Есть еще одно соображение, помогающее нам привести в норму отношение к смерти, и тут мы, наверное, сойдемся с Л. Н. Толстым. Смерть, без сомнения, наиболее тяжела эгоисту – человеку, живущему только собой и для себя. «Как это он, он! – и может быть выброшен из жизни?! Какое оскорбление его личности!..» Тот, кто все время трясся только над собой и над своим «драгоценным» существованием, естественно продолжает трусить и судорожно цепляться за жизнь, когда его коснется грозный перст Судьбы. Он умирает паскудно, малодушно. Иначе расстается с жизнью мученик за веру, герой на войне, революционер на баррикадах, ученый, отдающийся опасным опытам и вообще человек, готовый «положить жизнь за други своя». Он понимает, что внесенное им в жизнь не кончается со смертью, и хочет, чтобы его «посмертное» существование было достойно и не позорило его. Он жил не только в личном, но и в общем, а общее – народ, человечество, родина – не умирает, общее – вечно.

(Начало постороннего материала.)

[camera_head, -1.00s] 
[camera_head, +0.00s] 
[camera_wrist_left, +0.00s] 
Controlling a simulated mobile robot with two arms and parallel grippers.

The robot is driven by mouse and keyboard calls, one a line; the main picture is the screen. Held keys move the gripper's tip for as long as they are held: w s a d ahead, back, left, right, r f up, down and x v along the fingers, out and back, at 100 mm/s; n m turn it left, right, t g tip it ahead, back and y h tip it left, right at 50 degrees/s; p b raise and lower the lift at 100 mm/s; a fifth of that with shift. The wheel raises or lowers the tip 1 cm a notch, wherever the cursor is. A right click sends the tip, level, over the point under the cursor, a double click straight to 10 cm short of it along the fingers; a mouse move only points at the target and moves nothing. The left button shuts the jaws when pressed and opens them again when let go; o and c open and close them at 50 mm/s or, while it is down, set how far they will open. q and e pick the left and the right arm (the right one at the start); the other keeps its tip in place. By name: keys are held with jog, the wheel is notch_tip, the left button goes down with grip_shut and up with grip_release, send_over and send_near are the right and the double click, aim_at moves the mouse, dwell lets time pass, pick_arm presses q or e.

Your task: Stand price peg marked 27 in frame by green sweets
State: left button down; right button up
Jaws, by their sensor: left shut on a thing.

«Старушка-крестьянка за несколько часов до смерти говорила дочери о том, что она рада тому, что умирает летом. Когда дочь спросила: почему? – умирающая отвечала, что она рада потому, что зимой трудно копать могилу, а летом легко. Старушке было легко умирать, потому что она до последнего часа думала не о себе, а о других»148.
Мы все связаны круговой порукой, и в пространстве, и во времени.
Людям эгоистического и малодушного склада привычно возражать на призывы к труду для других, для более близких или далеких потомков: «какое мне дело до других, до тех, кто придет в жизнь после меня! не хочу служить лишь удобрением для будущих поколений, для будущей жизни!».
На это так легко ответить:
– А ты признаешь, что и для тебя самого те, кто жили до тебя, предшествующие поколения служили тоже самоотверженным «удобрением»? Кто тебе дал все богатства культуры и цивилизации? Кто тебя поднял и вывел, в течение тысячелетий, из каменного и железного веков? Кто тебе дал, – если не радио, телеграф, телефон, телевизор, автомобиль, аэроплан, железные дороги и т. д. (может быть, ты отрицаешь их пользу), то хотя бы твою чистую и зимою теплую комнату со стеклами в окнах? твою рубаху? твои сапоги? искусство читать и писать? Кто? Твои предки.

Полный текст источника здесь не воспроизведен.